Directions for this task
Pick out every line in the data below that holds "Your".

Record extracts
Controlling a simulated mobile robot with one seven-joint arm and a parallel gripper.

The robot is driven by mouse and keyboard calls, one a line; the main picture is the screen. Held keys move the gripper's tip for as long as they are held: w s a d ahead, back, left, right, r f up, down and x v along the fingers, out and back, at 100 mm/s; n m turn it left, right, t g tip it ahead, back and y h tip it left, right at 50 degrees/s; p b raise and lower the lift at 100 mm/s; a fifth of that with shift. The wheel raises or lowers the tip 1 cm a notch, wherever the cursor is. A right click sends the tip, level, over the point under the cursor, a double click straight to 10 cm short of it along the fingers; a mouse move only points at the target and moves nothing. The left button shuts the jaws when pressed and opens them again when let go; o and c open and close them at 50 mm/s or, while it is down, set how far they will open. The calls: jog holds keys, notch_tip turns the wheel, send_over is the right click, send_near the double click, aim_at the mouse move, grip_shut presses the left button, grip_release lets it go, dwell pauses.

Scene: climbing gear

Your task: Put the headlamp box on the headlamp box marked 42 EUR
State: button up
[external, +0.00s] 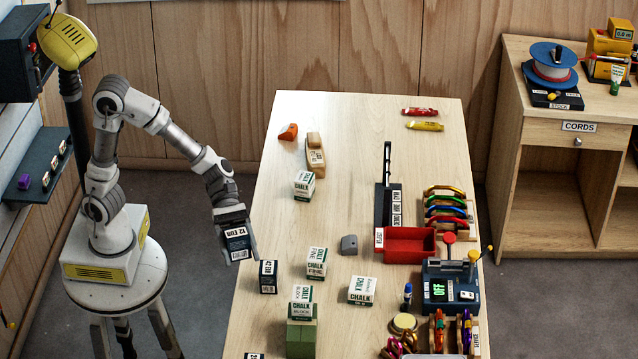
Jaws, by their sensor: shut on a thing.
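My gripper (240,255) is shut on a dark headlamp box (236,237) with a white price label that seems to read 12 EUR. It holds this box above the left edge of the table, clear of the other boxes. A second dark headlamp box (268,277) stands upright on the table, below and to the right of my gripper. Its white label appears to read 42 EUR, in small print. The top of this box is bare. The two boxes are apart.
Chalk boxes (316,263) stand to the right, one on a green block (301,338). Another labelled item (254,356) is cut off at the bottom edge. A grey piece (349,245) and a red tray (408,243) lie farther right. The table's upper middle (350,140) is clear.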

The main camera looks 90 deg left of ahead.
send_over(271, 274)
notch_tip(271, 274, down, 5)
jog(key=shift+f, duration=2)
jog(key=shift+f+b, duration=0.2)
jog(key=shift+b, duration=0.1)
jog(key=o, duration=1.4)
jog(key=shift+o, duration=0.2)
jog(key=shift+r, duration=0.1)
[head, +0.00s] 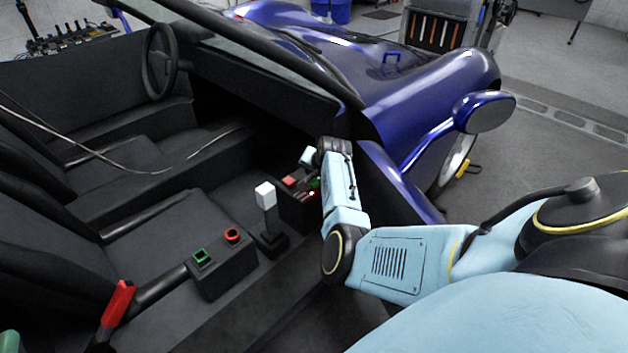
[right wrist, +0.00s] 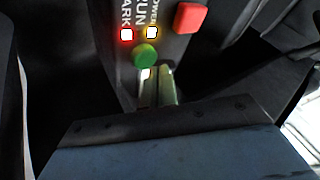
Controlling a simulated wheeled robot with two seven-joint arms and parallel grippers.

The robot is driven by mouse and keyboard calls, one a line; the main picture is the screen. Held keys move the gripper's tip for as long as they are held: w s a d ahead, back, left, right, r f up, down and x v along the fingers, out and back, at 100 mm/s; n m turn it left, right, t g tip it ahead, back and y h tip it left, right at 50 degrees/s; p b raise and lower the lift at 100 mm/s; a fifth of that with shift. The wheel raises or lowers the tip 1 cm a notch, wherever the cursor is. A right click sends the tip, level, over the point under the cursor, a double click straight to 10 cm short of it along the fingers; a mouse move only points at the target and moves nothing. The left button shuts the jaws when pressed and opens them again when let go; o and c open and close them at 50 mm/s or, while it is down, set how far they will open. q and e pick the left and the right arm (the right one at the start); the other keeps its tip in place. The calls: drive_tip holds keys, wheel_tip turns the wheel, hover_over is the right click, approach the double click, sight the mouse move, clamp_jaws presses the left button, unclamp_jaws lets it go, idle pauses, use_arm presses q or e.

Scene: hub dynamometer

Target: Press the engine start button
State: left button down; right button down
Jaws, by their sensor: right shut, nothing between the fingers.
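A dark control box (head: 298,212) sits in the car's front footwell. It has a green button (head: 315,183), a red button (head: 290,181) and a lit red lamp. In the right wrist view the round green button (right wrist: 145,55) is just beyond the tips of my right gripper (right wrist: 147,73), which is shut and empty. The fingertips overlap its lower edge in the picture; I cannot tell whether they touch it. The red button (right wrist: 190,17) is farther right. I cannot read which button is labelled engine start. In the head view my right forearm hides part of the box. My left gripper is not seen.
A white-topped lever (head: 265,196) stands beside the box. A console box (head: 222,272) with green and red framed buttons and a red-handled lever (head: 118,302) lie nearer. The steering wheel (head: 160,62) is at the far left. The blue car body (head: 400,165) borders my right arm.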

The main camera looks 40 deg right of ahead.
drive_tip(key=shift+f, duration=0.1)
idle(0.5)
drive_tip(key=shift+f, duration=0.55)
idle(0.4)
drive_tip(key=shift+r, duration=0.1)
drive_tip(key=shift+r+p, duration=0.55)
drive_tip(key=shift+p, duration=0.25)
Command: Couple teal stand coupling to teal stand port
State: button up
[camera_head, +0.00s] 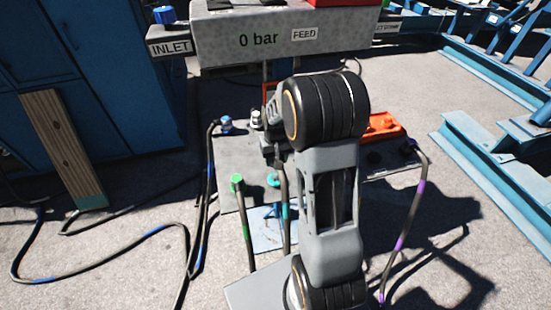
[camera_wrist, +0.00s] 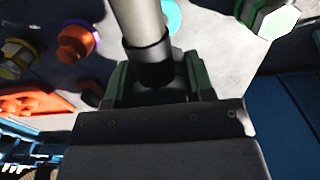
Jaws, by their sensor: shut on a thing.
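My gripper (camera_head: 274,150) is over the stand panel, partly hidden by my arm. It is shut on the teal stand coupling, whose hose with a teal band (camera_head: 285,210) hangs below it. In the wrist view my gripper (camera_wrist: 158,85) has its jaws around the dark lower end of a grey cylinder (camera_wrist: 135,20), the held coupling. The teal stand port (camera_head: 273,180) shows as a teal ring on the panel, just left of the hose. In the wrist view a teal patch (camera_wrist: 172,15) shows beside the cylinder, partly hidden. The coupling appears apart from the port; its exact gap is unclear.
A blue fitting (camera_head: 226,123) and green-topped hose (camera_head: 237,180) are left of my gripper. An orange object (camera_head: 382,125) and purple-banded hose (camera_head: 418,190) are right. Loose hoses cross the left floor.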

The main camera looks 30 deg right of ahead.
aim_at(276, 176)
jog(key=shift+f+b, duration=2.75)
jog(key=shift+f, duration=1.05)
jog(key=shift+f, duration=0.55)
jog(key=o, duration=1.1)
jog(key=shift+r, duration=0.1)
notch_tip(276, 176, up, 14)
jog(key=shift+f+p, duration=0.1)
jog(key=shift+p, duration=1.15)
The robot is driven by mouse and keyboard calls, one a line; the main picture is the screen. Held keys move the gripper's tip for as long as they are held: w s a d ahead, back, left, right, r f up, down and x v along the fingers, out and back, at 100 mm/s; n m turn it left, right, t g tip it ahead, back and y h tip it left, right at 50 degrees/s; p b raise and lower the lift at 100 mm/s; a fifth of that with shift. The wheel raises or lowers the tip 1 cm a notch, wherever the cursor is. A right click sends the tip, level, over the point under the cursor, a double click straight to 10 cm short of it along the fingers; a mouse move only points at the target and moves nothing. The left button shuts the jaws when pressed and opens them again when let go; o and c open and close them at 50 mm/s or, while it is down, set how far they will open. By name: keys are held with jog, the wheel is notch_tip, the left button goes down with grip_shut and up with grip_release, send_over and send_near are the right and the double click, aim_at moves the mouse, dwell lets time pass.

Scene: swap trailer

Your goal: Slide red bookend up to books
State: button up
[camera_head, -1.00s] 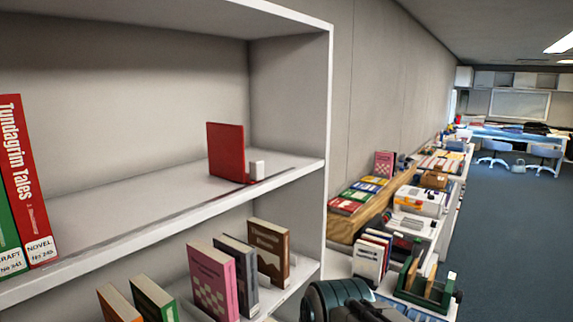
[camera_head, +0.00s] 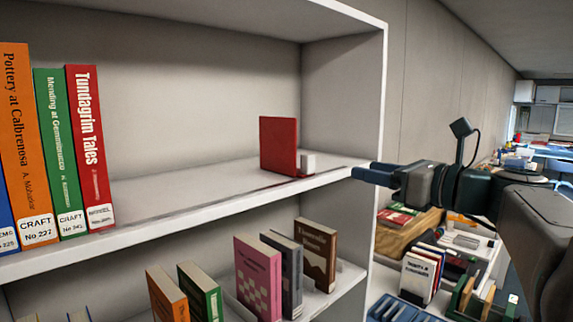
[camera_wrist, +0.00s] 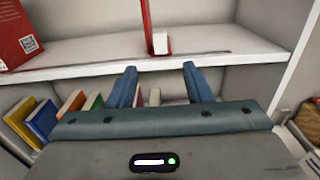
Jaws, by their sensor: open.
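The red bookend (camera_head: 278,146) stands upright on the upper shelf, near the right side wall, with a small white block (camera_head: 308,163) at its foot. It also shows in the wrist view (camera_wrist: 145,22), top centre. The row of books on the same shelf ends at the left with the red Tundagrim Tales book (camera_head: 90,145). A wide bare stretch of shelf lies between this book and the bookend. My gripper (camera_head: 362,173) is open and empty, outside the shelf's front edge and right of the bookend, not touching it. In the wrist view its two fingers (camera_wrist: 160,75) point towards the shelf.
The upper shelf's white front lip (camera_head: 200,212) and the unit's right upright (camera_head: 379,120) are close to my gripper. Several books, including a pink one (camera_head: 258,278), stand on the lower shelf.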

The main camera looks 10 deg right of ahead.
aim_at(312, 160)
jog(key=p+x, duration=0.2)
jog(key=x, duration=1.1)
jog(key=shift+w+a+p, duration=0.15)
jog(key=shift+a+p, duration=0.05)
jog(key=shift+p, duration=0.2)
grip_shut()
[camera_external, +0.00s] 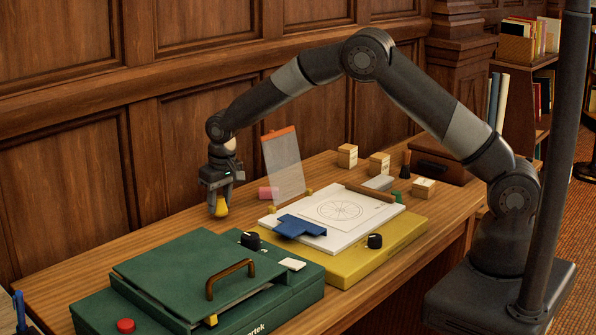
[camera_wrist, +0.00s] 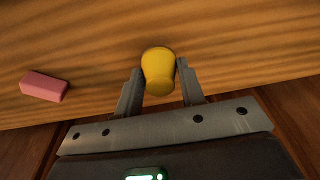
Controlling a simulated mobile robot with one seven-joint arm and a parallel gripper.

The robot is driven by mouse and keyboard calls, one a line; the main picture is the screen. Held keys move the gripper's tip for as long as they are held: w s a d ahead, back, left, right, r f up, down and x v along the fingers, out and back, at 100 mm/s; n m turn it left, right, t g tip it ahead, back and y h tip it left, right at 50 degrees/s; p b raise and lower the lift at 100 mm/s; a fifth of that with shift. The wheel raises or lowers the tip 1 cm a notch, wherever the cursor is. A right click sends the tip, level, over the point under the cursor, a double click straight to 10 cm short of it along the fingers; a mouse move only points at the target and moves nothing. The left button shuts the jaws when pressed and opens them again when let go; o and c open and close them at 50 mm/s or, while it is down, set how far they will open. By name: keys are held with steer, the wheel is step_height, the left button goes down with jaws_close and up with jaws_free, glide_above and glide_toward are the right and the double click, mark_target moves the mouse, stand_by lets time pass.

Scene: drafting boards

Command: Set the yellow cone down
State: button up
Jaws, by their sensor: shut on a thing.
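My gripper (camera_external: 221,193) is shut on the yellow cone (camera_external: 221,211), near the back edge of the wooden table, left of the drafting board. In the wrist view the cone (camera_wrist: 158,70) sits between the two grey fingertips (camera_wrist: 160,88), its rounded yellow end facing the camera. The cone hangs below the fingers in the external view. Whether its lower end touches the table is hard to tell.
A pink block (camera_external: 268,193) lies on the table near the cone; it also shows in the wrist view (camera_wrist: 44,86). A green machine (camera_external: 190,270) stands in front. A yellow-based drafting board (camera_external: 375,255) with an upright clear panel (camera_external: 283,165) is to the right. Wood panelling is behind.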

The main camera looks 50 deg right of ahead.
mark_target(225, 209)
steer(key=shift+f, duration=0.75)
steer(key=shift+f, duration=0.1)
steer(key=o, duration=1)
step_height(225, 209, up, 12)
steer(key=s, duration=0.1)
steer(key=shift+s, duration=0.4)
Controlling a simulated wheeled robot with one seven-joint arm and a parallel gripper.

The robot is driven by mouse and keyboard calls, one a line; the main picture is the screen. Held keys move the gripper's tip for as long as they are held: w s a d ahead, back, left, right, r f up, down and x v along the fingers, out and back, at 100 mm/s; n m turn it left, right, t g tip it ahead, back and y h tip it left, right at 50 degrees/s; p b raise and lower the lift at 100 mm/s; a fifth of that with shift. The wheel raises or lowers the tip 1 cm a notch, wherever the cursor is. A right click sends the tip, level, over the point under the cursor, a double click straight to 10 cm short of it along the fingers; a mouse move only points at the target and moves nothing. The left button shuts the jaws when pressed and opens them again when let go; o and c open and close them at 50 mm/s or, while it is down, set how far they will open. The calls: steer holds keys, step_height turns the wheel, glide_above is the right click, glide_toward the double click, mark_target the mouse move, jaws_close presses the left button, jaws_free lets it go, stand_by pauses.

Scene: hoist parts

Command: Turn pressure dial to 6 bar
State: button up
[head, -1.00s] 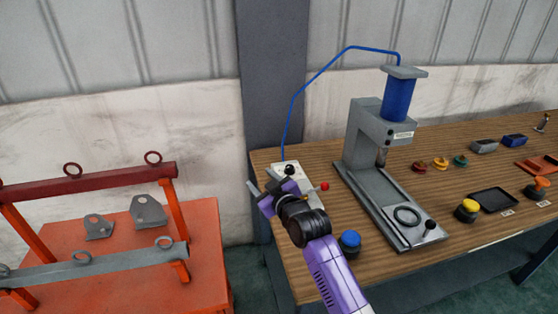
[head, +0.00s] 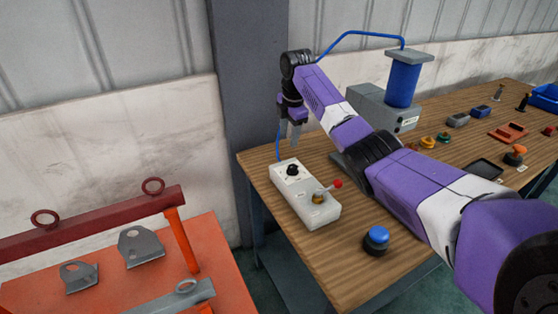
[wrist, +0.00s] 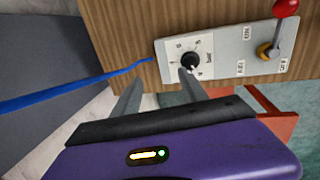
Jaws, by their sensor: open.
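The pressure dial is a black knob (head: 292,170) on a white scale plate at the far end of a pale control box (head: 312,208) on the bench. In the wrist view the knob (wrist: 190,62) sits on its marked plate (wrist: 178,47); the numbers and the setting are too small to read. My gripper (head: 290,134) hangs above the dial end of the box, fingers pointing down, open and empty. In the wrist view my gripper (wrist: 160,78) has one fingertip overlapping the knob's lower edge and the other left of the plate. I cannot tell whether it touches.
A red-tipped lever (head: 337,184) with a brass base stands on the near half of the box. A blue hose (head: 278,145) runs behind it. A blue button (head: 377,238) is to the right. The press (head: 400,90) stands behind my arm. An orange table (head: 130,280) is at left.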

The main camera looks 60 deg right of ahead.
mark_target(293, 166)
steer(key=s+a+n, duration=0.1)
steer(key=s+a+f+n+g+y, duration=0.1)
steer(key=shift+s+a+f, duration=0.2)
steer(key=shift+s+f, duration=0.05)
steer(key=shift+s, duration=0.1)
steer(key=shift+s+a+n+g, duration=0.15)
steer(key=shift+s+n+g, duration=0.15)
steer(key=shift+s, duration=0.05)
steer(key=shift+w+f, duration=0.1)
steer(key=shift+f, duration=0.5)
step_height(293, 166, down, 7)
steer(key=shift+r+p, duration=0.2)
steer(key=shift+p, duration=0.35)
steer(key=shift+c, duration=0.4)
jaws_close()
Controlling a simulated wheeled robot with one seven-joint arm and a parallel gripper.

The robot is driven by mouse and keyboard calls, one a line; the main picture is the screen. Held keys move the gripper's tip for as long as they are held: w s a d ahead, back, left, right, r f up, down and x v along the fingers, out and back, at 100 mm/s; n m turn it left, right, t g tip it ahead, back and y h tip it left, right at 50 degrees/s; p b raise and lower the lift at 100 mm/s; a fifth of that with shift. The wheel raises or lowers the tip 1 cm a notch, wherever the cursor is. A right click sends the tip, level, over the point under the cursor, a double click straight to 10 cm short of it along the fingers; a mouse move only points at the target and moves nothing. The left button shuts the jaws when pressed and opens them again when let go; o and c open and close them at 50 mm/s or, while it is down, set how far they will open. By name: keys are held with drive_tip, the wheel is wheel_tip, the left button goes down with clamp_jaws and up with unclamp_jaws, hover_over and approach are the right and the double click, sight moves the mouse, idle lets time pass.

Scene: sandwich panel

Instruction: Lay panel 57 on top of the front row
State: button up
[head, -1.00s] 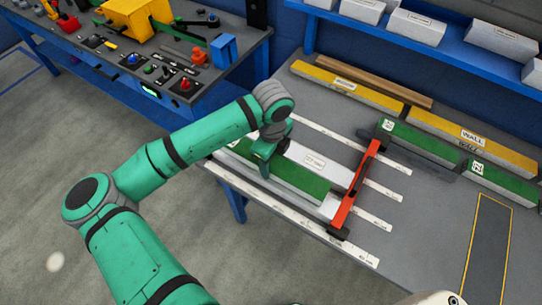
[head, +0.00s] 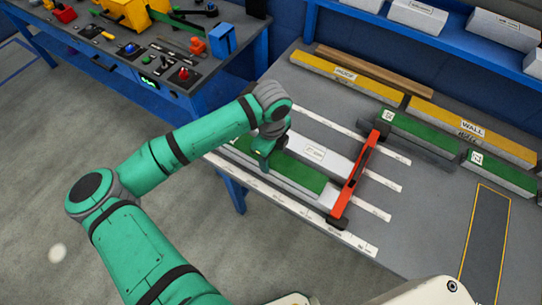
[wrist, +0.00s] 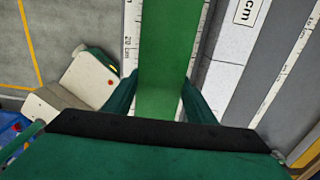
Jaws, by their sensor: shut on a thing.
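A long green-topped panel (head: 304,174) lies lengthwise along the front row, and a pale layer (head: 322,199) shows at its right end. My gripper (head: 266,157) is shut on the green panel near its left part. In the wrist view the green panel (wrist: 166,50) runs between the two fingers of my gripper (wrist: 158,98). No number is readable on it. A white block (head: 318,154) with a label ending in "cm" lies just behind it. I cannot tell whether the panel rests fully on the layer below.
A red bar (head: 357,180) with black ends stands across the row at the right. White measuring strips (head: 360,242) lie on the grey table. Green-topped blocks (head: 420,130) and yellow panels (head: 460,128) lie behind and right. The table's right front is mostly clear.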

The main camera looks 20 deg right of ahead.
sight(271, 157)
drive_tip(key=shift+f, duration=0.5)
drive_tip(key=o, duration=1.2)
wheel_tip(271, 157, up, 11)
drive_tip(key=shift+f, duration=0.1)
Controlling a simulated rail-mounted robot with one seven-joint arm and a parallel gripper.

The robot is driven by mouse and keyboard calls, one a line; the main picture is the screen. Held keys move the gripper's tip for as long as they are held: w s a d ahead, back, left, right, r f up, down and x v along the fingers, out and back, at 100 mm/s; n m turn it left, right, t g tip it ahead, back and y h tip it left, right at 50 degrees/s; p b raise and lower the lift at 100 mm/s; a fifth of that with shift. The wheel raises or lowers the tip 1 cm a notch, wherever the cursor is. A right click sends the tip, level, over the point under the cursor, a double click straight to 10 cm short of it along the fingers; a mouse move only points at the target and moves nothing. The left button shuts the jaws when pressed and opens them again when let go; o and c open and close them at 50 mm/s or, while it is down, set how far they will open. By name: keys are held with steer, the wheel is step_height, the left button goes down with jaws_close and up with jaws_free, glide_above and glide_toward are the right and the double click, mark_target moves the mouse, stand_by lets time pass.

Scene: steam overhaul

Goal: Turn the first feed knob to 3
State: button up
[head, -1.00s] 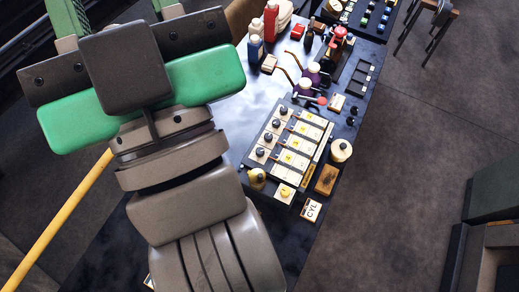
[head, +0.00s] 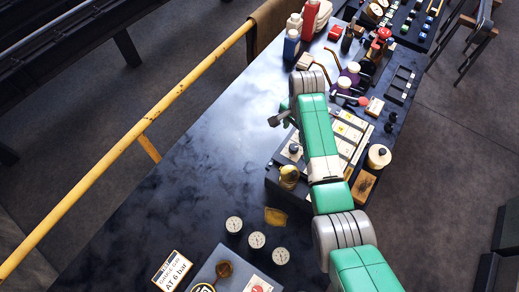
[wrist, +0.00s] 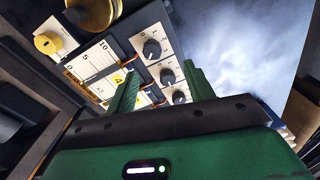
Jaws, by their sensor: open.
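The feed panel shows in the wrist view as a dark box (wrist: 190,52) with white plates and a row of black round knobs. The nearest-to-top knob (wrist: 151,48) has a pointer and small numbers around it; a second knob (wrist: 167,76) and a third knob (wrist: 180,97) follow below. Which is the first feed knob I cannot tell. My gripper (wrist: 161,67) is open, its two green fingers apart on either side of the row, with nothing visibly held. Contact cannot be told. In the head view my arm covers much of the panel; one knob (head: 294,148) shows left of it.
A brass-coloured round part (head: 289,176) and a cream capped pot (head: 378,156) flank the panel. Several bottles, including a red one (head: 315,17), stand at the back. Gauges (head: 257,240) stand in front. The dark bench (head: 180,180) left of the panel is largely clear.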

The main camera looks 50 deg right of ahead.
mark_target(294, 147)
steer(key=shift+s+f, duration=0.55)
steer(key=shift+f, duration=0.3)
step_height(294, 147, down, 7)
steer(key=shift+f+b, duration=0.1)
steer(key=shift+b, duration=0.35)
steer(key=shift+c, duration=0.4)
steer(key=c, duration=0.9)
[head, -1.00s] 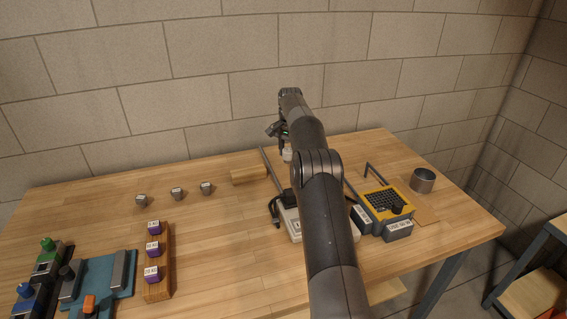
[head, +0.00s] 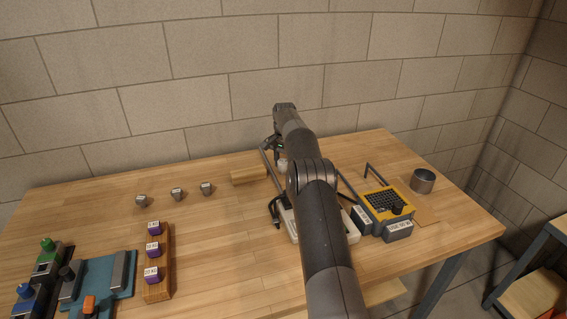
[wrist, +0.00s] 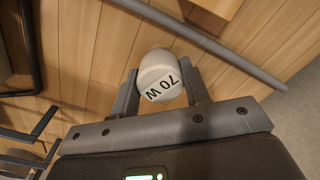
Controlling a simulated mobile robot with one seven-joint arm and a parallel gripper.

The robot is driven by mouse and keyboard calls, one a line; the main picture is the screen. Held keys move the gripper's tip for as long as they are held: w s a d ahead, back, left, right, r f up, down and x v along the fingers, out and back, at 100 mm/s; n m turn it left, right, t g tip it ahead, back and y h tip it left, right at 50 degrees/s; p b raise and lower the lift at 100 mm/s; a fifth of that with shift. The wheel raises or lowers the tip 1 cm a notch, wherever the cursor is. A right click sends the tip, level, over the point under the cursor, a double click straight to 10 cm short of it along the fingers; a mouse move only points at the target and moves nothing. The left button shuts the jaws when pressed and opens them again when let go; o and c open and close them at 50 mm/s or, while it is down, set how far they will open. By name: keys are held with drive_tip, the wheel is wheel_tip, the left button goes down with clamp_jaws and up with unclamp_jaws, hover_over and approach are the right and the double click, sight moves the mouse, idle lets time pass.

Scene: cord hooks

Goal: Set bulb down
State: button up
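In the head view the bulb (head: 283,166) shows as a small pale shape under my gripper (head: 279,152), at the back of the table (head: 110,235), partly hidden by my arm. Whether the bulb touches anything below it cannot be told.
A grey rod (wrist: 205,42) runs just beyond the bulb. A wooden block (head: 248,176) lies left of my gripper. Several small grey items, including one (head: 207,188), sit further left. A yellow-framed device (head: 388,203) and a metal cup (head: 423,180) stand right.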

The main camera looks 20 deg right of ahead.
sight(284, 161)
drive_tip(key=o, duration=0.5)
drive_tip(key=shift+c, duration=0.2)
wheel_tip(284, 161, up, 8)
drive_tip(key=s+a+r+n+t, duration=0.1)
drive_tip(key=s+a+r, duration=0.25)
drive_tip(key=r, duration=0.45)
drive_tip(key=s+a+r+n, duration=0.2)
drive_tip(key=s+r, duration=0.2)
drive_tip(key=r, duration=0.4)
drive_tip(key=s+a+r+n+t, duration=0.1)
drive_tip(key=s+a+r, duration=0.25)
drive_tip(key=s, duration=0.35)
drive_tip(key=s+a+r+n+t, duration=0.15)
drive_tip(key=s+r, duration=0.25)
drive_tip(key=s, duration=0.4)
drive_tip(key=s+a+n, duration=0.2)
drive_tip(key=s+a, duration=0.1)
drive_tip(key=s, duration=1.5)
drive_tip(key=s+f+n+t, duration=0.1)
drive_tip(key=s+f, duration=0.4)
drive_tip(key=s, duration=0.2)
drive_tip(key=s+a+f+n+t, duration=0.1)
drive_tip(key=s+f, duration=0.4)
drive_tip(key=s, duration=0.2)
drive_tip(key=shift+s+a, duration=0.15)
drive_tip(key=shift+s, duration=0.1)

Result below
Your task: Put the headlamp box on the headlamp box marked 42 EUR
Your goal: Slide red bookend up to books

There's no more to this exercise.